Packing lunches. We have talked about this before. I usually pack my lunch when I come into the studio. It is quicker than stopping somewhere and a lot less expensive. Buying your lunch, unless you work for a company that subsides your lunch because they don’t want you leaving the premises, easily costs about $8.

Even the drive-thru costs that much, and if you stop at a grocery store that has prepared food they sell that by the pound. Lunch could cost as much $10. It’s perhaps better for you than the drive-thru, but pricier.

Pack your lunch as often as you can. It’s a great way to use up those leftovers. I do know if it’s doable every day, but as often as you can will have a big impact on the food budget. That goes for the kids’ lunches as well.

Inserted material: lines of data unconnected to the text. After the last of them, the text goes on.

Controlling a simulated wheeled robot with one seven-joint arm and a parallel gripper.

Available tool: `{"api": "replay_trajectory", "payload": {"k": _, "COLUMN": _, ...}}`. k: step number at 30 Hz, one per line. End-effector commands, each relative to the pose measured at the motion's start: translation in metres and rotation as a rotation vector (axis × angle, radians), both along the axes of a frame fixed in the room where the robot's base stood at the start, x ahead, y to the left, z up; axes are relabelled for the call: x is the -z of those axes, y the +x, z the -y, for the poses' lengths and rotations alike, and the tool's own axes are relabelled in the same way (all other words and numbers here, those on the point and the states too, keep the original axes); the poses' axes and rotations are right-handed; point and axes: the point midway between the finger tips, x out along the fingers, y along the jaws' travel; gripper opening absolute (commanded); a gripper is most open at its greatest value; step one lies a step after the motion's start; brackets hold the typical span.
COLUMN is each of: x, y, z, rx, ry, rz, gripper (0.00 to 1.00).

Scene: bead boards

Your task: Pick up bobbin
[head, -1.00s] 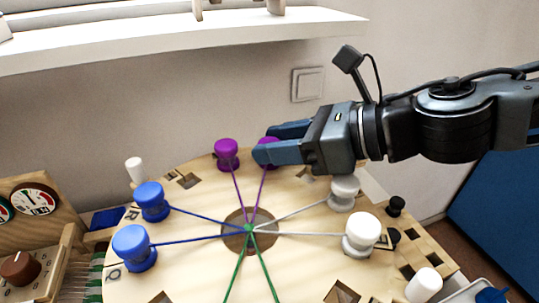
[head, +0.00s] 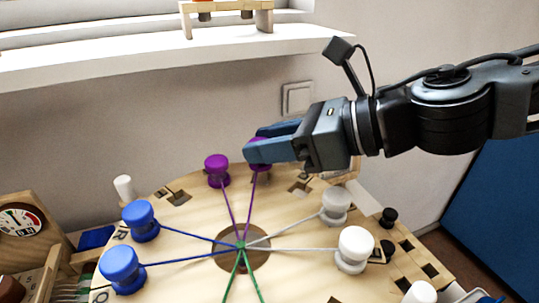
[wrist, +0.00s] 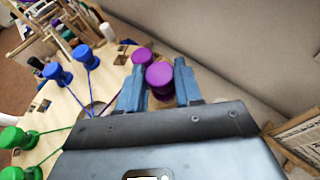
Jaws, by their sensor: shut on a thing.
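My gripper (head: 262,143) is at the far edge of the round wooden board, its blue fingers closed around a purple bobbin (wrist: 160,78). In the head view the fingers hide most of that bobbin. It seems to sit a little higher than the second purple bobbin (head: 217,168), which stands upright on the board just to its left. In the wrist view the second bobbin also shows, just beyond the held one (wrist: 141,54). A purple thread runs from the held bobbin down to the board's hub (head: 241,245).
Blue bobbins (head: 122,268) stand at the board's left and white bobbins (head: 354,246) at its right, with threads to the hub. A white peg (head: 123,187) stands at the left rim. A white shelf (head: 150,45) crosses the wall above.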

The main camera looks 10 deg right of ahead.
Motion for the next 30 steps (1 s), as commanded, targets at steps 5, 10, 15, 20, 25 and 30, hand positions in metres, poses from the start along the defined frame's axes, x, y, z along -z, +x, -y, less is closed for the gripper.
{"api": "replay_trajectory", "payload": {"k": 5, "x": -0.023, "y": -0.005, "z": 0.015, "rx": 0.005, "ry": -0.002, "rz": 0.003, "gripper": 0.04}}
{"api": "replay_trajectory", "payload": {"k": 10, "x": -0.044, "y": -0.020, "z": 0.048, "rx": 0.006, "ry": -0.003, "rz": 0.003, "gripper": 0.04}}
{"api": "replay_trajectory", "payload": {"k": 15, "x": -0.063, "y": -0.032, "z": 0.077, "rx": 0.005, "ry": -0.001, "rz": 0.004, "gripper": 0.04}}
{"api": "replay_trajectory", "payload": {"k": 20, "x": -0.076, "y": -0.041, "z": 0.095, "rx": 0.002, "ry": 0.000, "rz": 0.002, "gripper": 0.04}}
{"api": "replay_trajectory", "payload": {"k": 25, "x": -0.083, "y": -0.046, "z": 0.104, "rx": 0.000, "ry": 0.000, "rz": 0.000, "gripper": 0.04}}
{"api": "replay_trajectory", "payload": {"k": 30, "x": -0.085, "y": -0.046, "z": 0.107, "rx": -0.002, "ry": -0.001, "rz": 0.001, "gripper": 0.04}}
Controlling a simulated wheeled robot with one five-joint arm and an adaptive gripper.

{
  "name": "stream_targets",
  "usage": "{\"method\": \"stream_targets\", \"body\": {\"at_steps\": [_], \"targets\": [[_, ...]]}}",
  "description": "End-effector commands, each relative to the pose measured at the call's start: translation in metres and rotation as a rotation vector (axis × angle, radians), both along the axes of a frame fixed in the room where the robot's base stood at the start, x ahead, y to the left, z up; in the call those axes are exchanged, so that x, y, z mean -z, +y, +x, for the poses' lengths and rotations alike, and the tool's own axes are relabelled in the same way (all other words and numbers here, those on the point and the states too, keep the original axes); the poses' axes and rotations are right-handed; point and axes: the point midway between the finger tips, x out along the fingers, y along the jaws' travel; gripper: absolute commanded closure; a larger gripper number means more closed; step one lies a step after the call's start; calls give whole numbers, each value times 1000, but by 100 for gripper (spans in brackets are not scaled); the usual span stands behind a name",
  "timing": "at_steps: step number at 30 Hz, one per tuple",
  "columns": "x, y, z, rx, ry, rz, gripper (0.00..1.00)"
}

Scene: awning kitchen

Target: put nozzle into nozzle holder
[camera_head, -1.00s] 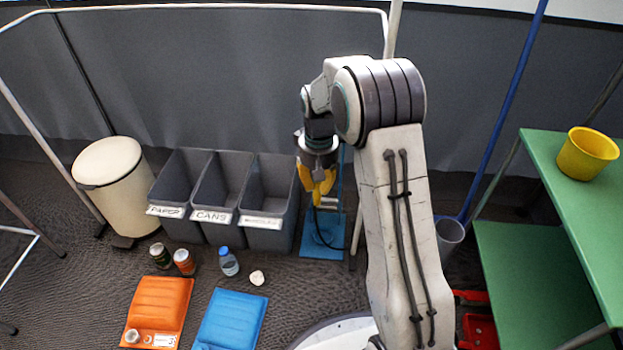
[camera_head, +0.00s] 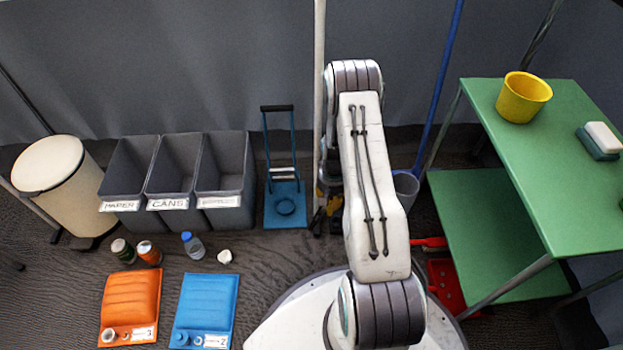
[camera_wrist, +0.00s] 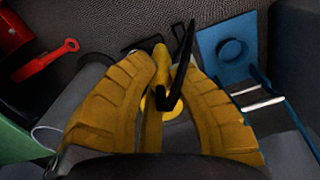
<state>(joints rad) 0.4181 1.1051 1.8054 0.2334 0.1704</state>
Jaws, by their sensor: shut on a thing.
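My gripper (camera_wrist: 172,78) has yellow fingers closed on a slender black thing (camera_wrist: 183,62), which I take to be the nozzle. It slants up past the fingertips in the wrist view. In the head view my arm hides most of the gripper and the nozzle does not show clearly. A blue stand (camera_head: 272,218) with a tall handle and a raised ring on its base stands left of my arm. Its base (camera_wrist: 210,45) shows right of the fingers in the wrist view. It may be the nozzle holder, but I cannot tell for certain.
Grey sorting bins (camera_head: 178,215) and a cream pedal bin (camera_head: 62,195) stand to the left. A white pole (camera_head: 319,70) rises beside my arm, and a grey bucket (camera_head: 407,187) stands right of it. A green table (camera_head: 540,185) fills the right. Orange (camera_head: 133,295) and blue (camera_head: 207,295) pads lie in front.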

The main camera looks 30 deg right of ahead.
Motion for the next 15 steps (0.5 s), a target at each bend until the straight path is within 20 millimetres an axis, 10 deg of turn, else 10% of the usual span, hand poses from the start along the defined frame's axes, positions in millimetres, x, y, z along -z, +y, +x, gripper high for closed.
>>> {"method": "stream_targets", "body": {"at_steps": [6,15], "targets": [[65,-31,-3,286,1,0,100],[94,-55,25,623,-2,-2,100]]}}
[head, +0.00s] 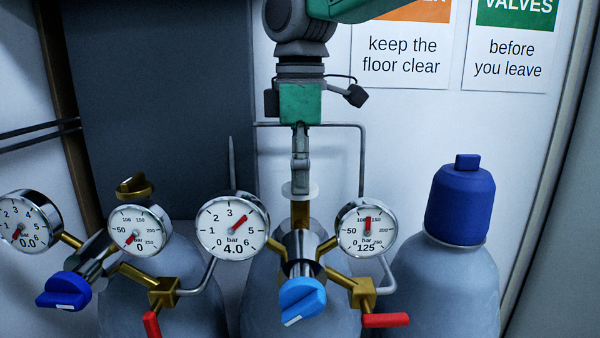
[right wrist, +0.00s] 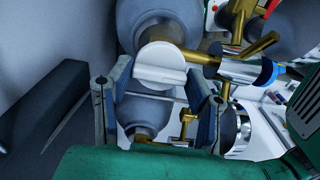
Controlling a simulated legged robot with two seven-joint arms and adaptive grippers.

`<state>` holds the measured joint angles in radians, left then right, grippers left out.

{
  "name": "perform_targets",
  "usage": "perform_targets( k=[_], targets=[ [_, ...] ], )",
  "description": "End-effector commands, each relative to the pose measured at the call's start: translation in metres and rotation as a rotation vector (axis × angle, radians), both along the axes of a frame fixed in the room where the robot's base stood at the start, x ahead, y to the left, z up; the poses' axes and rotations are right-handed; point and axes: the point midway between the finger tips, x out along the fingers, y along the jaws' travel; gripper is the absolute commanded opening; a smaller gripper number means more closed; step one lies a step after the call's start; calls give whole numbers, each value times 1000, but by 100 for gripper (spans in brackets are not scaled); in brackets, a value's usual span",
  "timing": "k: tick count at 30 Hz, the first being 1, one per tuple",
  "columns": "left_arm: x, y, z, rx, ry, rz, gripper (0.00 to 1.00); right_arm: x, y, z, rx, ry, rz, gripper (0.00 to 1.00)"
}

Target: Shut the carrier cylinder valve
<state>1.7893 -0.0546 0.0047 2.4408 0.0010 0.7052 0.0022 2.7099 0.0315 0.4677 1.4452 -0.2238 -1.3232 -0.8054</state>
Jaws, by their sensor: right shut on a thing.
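The carrier cylinder (head: 262,305) stands in the middle, with a white round valve handwheel (head: 300,190) on top of its brass stem. The handwheel also shows in the right wrist view (right wrist: 160,62) as a pale disc with a raised bar. My right gripper (head: 300,170) reaches down from above and is shut on the handwheel, with one finger on each side of it in the right wrist view. The left gauge (head: 233,226) of this cylinder's regulator reads 4.0 bar, and the right gauge (head: 366,228) reads 125 bar. My left gripper is not in view.
A light blue regulator knob (head: 302,302) and a red lever (head: 385,320) sit just below. The left cylinder (head: 160,315) has a brass valve top (head: 135,187) and gauges at zero. A blue-capped cylinder (head: 460,205) stands right. Wall signs hang behind.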

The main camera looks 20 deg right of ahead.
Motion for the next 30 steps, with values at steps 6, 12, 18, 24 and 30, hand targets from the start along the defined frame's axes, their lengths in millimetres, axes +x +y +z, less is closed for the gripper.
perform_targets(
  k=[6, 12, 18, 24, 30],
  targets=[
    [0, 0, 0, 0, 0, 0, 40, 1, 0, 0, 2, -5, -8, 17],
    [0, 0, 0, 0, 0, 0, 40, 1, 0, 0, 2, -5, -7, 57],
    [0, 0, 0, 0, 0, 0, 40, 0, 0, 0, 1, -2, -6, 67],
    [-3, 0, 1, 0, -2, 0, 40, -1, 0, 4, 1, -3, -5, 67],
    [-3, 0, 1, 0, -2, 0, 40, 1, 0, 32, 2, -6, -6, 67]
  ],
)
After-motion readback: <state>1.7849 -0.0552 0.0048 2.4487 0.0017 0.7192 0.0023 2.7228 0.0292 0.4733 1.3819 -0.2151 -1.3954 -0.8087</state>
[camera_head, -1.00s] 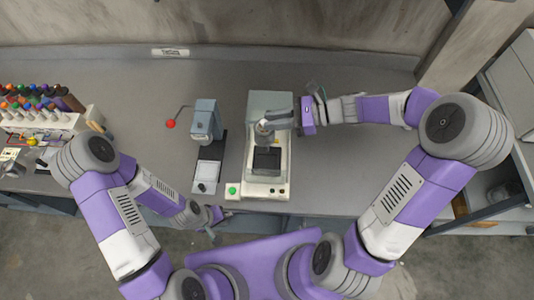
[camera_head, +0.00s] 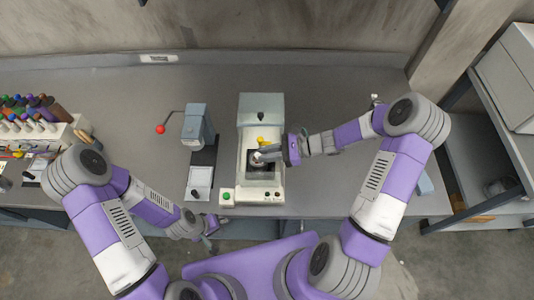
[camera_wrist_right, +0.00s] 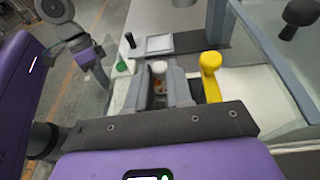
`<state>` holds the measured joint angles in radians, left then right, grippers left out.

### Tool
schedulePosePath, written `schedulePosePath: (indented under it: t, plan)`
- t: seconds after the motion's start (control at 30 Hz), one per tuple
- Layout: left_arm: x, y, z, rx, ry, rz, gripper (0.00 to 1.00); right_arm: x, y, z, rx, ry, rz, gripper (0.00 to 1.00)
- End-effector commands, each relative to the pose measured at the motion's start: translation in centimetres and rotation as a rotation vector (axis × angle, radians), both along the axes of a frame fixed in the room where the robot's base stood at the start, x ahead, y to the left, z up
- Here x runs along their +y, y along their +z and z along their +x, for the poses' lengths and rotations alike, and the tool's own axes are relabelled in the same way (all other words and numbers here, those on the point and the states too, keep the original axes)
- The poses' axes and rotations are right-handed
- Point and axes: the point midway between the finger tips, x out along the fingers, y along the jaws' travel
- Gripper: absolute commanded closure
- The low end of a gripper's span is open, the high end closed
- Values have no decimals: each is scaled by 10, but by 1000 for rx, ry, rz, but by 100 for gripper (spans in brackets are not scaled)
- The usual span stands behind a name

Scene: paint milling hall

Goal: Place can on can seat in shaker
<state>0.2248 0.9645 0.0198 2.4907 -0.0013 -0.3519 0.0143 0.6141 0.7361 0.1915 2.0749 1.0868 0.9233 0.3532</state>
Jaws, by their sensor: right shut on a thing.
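The shaker (camera_head: 246,110) is a pale machine with a grey top, standing on the bench in the middle of the head view. A dark recess shows in its front half. My right gripper (camera_head: 262,155) is over this recess, shut on a small can (camera_head: 257,157) with a pale top. In the right wrist view the can (camera_wrist_right: 158,68) shows between the two grey fingers. The can's base and the can seat are hidden, so I cannot tell whether they touch. A yellow knob (camera_wrist_right: 210,62) stands beside the fingers. My left gripper (camera_head: 210,224) hangs low by the bench's front edge; its jaws are unclear.
A grey press-like device (camera_head: 194,126) with a red-ended lever and a white plate stands left of the shaker. A green button (camera_head: 226,196) is at the shaker's front left. A rack of coloured bottles (camera_head: 40,130) is at the far left. The bench right of the shaker is mostly clear.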

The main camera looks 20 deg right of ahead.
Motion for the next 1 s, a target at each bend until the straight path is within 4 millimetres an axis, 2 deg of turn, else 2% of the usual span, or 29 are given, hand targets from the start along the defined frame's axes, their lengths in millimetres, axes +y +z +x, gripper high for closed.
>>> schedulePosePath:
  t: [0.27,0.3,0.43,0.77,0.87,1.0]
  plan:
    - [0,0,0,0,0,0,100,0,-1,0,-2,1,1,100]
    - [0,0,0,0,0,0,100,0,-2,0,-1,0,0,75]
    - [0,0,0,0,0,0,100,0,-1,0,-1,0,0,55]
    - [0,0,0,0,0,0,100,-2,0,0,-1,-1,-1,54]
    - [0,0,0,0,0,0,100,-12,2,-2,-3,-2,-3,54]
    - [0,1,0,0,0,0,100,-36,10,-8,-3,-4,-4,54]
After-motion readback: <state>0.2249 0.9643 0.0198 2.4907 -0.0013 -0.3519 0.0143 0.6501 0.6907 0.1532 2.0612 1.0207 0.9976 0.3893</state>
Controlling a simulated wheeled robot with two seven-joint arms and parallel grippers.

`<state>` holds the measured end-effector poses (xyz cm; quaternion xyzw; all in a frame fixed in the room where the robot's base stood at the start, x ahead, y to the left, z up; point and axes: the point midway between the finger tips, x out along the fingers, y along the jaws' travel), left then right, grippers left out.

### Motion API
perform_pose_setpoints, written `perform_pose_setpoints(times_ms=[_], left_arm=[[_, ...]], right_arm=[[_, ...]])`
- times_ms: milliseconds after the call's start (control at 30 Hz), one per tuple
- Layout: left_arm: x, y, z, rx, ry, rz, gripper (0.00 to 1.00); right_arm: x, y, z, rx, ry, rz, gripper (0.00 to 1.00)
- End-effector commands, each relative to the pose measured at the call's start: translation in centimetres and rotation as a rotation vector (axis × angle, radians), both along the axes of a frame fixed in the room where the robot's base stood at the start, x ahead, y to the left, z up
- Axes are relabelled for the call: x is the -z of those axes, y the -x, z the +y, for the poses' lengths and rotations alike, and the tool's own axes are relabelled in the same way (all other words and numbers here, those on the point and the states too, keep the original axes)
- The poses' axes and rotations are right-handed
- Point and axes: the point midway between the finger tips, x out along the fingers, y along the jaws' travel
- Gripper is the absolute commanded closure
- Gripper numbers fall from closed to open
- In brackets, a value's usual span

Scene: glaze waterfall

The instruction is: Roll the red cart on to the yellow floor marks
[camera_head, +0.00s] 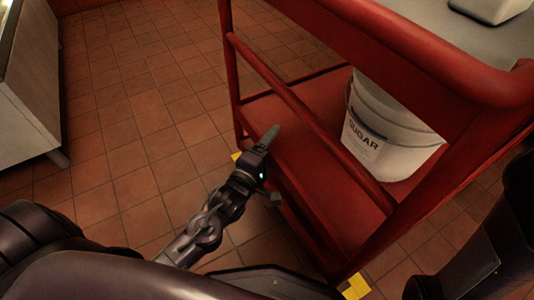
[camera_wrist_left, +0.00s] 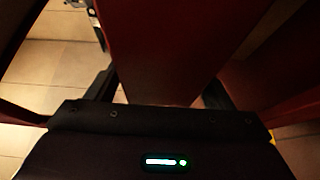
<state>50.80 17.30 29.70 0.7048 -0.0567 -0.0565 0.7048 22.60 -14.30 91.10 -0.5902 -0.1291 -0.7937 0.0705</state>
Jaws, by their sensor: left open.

Doing it just four days a week could save on average $25 a week. That’s $1,250 annually. If we include your spouse’s lunch and maybe one or two kids, you could have over $2,000 in savings a year. Tuck that into the kids’ college fund and assuming a 7% return in 20 years it could accumulate as much as $82,000.

How about those mid-afternoon snacks. You head to the vending machine or up to the cafeteria for coffee and a pastry or a coke and chips. Instead, head to your desk drawer. Stock your desk with whatever it takes to get you over that afternoon hump. Fruit, candy, granola bars. Cans of juice or soda you buy in quantity and bring into work as needed.

By doing some planning, this could amount to an additional savings of $10 a week. Added to the college fund it’s an additional $20,000 for over $100,000.